My grief is holy. The oceans of tears I have cried these past few months have continued to foster and encourage my unlearning. To bolster and refine the energy I extend to fighting to live less painfully in a sick and traumatized body and fighting to not take my own life in the stark reality of so much continued loss.

My grief is unapologetically lifelong. My grief is a daily partner, confidant and friend in this messy, fucked-up life.

Each day I am forced to learn how to honor that, and all others who live sick and traumatized alongside me.

My experience in a severely sick body demands a reversal and reclamation of all I have known and never questioned. For that, I will be forever grateful, but that does not mean I am glad to be sick or traumatized. I am not inspiring; I am not well and I am tired.

Yeah, it would be nice to become a professor and continue to be at the forefront of fighting for my sick, queer, traumatized communities. However, the reality is my body has spoken and my body has officially retired — just like my ability to drive or leave the house or orgasm without pain.

I’m permanently sick, severely traumatized and I am learning how simply existing through each horrible day is holy enough.

My website will exist until December 2020. My entire body of work will slowly be archived on my Patreon. Eventually, when I am more stable, I may return to Instagram. For the time being, however, it’s far too stimulating and I cannot handle multiple platforms.

I will always do what I can for my communities, but I am tired and I have done enough.
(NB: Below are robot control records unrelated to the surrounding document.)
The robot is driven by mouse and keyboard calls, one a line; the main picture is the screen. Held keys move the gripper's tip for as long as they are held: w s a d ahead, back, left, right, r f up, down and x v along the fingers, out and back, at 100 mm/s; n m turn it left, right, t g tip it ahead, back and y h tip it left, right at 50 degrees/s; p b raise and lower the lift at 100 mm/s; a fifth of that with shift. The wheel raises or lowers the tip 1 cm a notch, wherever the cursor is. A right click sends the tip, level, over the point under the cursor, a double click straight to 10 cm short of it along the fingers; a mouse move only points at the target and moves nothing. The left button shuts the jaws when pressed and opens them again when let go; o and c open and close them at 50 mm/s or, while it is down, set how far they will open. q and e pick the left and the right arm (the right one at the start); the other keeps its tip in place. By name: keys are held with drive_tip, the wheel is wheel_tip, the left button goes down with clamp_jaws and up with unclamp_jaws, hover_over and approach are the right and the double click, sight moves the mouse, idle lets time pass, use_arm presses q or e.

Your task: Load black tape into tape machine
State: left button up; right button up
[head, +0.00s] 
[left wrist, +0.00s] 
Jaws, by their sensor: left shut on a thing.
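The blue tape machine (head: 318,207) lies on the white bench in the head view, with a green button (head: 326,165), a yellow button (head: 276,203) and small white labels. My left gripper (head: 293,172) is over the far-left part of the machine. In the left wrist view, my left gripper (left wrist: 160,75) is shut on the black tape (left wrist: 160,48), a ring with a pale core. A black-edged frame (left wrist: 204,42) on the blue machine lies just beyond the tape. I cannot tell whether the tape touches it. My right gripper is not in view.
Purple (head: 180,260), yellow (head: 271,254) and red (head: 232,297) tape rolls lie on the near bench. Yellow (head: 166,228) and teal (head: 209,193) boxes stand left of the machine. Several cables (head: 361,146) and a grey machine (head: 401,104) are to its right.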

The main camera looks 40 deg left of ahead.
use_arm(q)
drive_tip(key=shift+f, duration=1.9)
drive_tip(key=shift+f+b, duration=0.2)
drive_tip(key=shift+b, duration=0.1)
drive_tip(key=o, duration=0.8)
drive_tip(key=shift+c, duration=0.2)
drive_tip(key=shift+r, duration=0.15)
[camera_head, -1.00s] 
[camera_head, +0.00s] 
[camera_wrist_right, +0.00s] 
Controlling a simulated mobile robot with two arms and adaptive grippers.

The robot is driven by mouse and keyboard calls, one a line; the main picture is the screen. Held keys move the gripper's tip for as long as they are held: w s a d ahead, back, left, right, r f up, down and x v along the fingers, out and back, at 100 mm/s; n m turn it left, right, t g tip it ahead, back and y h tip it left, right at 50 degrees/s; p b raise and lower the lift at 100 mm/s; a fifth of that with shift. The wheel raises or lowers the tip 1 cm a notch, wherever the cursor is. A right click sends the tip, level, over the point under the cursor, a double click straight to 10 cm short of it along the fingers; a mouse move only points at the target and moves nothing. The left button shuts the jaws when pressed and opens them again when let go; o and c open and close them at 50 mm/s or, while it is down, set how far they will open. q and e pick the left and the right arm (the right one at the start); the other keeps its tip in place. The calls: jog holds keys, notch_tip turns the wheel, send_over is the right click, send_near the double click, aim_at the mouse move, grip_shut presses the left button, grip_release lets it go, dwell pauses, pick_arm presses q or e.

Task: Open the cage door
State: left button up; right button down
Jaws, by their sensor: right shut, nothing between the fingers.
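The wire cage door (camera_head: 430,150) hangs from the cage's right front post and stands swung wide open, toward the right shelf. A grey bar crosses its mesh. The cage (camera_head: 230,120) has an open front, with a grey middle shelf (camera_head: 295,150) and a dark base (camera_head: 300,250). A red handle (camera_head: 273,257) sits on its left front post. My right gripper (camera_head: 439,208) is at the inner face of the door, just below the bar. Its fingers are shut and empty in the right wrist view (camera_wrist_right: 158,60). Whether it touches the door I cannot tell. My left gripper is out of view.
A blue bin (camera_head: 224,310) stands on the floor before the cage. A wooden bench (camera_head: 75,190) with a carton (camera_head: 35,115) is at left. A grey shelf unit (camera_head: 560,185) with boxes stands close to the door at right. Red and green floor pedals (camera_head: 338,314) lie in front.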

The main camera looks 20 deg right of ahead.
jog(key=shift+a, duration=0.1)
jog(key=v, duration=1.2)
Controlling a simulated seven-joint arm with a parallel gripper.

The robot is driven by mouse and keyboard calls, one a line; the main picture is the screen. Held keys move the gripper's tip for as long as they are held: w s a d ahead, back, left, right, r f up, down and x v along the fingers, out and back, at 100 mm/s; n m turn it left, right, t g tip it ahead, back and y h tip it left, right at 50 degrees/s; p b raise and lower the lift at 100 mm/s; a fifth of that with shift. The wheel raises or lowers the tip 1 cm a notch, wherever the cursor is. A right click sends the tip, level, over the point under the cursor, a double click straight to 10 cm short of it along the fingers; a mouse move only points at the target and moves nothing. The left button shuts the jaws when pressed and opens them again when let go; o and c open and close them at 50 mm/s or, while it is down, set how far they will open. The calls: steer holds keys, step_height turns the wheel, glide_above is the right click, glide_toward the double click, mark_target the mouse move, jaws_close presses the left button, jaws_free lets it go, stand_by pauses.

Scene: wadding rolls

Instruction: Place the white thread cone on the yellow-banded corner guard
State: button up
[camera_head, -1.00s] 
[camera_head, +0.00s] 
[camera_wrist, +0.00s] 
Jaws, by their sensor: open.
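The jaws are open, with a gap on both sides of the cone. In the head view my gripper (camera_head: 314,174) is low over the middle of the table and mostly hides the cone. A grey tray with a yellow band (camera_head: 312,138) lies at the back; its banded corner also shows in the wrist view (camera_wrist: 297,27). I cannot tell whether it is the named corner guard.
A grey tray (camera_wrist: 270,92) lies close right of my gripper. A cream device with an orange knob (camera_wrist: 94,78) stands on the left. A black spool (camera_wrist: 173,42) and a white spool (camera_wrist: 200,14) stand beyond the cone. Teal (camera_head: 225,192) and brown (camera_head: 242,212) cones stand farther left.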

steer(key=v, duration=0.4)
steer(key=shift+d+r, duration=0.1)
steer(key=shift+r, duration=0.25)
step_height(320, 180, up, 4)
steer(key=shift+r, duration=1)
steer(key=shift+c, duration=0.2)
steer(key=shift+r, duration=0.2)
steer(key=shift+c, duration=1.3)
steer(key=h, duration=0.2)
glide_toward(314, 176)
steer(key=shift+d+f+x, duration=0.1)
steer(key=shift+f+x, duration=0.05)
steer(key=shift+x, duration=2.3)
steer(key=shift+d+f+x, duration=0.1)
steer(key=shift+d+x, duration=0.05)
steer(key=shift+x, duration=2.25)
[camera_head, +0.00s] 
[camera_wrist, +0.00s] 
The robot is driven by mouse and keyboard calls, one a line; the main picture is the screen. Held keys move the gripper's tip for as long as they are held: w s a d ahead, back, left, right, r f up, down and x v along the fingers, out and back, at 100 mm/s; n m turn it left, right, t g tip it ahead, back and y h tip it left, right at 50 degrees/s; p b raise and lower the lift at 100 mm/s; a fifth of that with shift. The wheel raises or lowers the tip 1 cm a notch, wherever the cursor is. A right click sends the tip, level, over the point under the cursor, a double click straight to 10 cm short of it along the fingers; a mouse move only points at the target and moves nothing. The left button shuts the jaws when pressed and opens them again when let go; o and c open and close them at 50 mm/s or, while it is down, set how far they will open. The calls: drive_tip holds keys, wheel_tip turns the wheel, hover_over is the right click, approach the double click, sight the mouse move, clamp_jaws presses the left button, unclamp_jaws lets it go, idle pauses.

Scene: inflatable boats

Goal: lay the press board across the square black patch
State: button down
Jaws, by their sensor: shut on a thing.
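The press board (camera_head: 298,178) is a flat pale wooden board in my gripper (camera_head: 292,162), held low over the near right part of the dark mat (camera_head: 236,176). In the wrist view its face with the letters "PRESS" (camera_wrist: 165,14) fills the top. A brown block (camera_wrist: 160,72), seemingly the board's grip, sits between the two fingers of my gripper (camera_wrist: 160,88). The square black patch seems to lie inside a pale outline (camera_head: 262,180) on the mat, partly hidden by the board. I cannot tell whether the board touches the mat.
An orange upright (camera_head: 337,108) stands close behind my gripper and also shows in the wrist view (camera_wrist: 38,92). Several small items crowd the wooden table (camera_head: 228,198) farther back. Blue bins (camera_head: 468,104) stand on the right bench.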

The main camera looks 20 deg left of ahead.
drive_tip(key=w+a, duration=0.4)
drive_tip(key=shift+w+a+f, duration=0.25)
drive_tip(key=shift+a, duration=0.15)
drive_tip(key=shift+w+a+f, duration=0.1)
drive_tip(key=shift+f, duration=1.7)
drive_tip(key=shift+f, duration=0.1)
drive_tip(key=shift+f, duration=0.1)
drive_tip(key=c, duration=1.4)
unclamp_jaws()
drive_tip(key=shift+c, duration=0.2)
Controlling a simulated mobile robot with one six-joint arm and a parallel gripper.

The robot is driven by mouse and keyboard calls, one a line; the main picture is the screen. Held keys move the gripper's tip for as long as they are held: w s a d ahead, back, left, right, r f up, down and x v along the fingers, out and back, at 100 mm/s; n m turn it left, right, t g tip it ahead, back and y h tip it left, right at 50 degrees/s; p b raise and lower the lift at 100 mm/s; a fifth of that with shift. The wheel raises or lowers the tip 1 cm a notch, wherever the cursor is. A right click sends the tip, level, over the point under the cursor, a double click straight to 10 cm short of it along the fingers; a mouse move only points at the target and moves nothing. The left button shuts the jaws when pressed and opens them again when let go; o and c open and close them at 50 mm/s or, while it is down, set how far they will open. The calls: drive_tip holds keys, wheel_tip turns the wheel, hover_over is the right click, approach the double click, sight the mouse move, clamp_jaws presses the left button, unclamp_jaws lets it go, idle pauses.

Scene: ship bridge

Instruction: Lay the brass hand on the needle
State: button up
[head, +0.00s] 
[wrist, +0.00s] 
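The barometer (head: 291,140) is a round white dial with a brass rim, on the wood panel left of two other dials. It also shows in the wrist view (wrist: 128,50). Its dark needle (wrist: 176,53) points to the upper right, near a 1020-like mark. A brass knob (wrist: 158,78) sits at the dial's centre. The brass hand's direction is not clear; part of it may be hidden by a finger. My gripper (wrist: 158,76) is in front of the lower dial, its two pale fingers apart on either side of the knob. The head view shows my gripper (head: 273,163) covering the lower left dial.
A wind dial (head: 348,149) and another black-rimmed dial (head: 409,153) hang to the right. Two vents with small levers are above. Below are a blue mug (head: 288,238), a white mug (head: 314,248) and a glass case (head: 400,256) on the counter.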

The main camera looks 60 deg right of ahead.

My own healing is my greatest life’s work. I don’t owe the world anything more. I have fucking done enough.

Sincerely,
Someone learning to forgive themselves again.


P.S. This essay no longer makes sense to my brain. I’ve typed and retyped it too many times through tears and sweat and bile. So, I’ve dubbed it good enough, sorry not sorry for the lack of further editing. I’ve done enough. I’ve done enough.

P.P.S. The nuances and complexities within survival and access are distinct. Please be sure you are choosing to unlearn from, amplify and compensate queer, trans, Black, Indigenous and people of color (TBIPOC) disabled folks.